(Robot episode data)

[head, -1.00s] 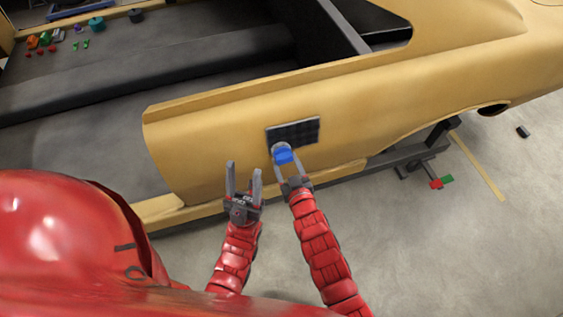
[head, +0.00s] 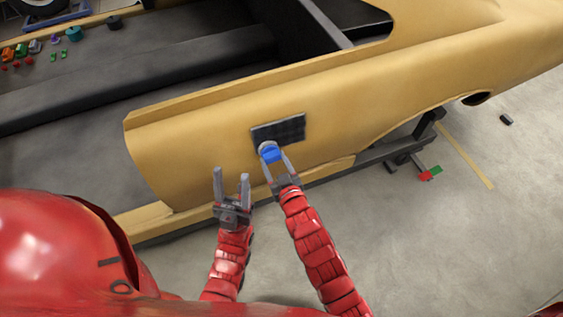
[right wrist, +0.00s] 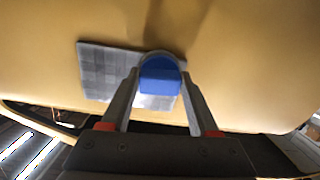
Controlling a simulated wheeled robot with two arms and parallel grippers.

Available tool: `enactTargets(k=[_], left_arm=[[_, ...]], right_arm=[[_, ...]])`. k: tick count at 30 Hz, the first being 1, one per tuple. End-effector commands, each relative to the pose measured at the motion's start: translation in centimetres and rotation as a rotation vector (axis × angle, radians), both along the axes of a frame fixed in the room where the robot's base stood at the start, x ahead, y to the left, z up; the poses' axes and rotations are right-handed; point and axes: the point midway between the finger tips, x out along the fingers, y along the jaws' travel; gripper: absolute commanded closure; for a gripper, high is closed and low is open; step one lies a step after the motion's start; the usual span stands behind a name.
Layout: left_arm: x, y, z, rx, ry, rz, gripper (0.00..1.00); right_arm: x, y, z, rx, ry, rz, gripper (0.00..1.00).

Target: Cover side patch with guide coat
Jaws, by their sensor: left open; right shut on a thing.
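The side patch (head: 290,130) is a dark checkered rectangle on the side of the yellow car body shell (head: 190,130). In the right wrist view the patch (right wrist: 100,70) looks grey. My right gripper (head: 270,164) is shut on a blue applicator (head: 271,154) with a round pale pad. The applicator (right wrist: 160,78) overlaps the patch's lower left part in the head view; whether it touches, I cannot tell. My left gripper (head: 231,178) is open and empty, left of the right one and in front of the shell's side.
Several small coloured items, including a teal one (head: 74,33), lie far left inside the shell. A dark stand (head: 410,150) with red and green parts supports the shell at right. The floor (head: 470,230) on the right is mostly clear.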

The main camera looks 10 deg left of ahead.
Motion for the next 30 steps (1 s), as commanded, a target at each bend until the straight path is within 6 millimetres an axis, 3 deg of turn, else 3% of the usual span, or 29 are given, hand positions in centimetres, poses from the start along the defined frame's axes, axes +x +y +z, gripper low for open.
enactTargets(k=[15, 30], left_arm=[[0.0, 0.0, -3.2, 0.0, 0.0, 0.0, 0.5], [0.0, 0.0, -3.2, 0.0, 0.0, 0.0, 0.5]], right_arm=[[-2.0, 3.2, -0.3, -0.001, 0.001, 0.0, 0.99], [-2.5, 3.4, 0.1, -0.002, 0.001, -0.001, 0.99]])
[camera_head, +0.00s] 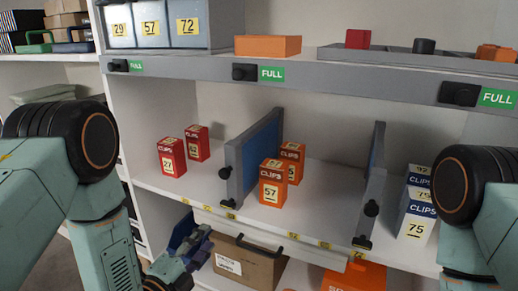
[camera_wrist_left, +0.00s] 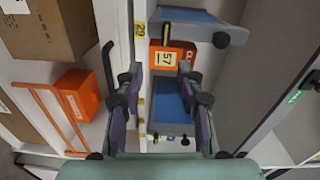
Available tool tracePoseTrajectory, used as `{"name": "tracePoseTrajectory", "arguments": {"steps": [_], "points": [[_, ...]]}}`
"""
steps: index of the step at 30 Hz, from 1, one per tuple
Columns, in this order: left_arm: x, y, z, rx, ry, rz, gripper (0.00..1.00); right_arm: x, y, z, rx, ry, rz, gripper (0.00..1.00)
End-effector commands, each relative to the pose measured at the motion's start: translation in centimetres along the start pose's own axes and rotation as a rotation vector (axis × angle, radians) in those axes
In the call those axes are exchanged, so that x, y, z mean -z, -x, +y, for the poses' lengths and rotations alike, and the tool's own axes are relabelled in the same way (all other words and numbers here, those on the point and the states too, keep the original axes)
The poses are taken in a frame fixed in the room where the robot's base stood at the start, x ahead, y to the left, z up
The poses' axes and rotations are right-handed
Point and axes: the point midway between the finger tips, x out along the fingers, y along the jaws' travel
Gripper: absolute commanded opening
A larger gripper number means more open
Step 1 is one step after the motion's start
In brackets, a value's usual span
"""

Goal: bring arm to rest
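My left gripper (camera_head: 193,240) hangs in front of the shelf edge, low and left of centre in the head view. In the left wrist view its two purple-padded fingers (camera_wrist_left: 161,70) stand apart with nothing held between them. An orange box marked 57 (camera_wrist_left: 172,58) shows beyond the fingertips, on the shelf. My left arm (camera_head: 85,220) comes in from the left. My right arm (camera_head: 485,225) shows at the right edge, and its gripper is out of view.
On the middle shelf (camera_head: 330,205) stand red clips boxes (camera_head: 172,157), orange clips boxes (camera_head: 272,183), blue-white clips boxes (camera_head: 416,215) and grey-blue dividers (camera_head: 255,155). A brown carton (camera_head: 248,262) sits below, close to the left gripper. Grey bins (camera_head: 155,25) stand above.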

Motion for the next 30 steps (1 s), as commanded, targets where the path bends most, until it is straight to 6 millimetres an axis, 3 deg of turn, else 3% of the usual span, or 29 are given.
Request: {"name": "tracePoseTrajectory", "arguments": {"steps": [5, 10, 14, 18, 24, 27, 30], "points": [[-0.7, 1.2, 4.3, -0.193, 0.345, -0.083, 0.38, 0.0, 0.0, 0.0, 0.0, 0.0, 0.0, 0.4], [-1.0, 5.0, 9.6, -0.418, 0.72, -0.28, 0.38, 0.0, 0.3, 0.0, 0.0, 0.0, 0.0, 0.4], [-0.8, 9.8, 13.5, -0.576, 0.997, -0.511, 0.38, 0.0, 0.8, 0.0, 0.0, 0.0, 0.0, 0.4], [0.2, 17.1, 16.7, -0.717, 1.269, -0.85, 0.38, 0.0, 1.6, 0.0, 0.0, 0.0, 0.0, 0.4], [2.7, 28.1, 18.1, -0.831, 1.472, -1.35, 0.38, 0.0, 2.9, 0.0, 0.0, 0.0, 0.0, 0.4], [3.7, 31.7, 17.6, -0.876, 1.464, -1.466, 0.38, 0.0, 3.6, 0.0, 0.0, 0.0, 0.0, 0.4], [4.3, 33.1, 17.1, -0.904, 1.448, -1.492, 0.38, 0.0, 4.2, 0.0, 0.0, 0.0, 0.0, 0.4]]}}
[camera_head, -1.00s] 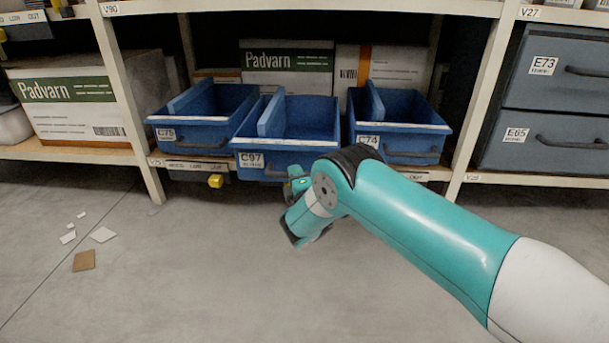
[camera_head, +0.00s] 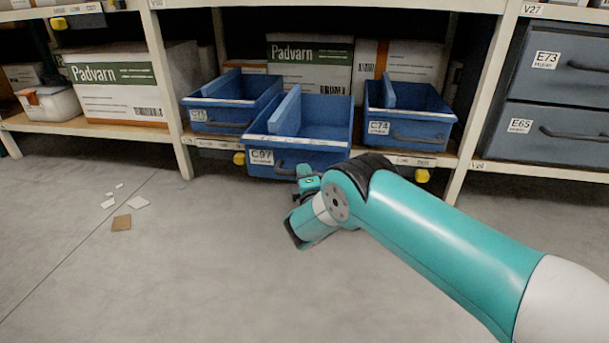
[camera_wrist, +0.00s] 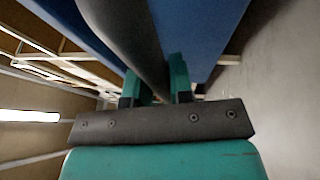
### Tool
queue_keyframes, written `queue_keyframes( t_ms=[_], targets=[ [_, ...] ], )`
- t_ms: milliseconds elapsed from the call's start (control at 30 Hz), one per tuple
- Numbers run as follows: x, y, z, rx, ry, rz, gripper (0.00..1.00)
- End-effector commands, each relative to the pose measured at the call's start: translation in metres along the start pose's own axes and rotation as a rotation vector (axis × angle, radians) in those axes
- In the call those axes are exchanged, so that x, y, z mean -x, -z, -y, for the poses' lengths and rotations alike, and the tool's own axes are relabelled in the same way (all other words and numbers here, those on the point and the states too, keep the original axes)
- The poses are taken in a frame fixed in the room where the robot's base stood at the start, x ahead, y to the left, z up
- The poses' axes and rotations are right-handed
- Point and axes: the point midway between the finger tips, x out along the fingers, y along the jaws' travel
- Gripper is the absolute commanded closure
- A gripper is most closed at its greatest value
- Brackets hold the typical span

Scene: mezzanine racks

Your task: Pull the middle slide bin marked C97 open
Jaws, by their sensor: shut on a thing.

◆ The problem ◆
Identify and copy lines that hold the string "value".

◆ Response for this exercise ◆
In brackets, a value's usual span
- A gripper is most closed at its greatest value

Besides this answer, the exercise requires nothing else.